Glancing at Frederic Lemieux’s bio, it’s not surprising he would want to smuggle in this bit of establishment-friendly newspeak. In a similar manner, he glosses over the problematic nature of the term “mass shooting”. This is not just a question of agreed-upon definitions, but whether it is a useful category in the first place, and if so, for what purpose. Instead, the piece opens with the dubious claim — repeated ad nauseam in the media — about “the deadliest mass shooting in modern US history”.
This language has provoked at least some pushback, extending to our wider public discourse around violence.
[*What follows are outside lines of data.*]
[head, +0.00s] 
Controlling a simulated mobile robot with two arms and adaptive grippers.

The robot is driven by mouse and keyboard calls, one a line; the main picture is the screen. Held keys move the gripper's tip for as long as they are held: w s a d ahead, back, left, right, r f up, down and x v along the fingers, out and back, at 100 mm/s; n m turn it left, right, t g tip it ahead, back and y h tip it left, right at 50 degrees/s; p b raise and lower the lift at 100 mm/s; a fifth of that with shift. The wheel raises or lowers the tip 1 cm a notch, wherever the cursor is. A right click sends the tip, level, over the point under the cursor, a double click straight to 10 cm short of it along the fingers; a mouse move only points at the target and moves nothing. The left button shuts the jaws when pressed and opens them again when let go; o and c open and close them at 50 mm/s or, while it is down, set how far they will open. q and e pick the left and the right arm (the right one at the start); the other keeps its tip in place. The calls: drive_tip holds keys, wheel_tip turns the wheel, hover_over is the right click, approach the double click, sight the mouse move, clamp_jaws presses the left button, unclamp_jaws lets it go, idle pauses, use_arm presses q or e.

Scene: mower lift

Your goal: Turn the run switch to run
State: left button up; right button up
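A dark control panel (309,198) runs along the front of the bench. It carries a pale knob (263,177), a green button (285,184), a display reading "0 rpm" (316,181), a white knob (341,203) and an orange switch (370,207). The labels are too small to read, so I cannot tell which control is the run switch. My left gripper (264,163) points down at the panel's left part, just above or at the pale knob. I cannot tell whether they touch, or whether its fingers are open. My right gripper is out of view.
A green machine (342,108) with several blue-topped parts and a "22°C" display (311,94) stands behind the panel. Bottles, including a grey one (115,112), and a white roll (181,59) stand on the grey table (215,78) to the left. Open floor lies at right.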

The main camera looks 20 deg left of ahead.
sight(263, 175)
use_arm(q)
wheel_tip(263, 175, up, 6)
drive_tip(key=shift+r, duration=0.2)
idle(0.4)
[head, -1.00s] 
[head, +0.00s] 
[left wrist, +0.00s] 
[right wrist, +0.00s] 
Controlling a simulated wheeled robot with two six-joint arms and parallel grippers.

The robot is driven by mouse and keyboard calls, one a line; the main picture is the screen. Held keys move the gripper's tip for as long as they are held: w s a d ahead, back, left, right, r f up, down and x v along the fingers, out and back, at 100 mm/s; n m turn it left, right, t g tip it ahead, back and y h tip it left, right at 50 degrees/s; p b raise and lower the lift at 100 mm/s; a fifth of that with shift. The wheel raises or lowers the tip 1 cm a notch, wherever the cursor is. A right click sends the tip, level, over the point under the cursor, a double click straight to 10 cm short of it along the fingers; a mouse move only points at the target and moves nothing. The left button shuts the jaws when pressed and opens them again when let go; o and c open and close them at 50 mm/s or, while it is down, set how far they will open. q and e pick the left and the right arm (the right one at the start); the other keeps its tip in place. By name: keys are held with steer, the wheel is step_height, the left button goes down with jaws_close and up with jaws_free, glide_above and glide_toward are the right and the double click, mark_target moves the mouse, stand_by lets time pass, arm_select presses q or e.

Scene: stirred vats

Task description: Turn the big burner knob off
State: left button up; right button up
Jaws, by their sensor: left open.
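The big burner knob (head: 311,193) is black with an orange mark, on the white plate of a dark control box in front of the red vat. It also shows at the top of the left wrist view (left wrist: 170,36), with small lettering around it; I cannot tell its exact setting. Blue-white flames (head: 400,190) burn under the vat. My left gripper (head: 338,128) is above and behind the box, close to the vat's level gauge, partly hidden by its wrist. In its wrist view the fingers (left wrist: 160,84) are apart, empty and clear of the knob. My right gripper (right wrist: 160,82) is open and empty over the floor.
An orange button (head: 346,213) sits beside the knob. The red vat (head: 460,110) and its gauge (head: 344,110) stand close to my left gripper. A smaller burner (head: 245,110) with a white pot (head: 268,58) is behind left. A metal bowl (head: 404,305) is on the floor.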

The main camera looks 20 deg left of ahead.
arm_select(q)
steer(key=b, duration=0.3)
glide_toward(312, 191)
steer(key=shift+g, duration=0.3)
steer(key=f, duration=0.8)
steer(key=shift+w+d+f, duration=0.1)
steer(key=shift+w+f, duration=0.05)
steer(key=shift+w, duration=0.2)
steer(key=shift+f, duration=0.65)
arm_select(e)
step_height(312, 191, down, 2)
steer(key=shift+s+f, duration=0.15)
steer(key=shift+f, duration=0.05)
There are strictly codified rules as to which types of violence are acceptable and which ones are not, and we are all meant to accept that these divisions are based on the common good, as opposed to things like political power and race.
Indeed, this is what the entire pseudo-scientific field of criminology is built on: the idea that there is such an objective phenomenon as “crime”. America truly does have a horrific problem with gun violence, and this includes the systematic killing of predominantly black people by the police — which, in 99% of the cases, does not constitute a “crime”.
Guns are a devastating problem; there is no reason to make shit up to demonstrate the issue. Lies and half truths only muddy the debate and end up serving those on the opposing side, who have already lost in the court of public opinion. But allowing the debate to be shaped by self-serving definitions of concepts like terrorism and violent crime is equally destructive.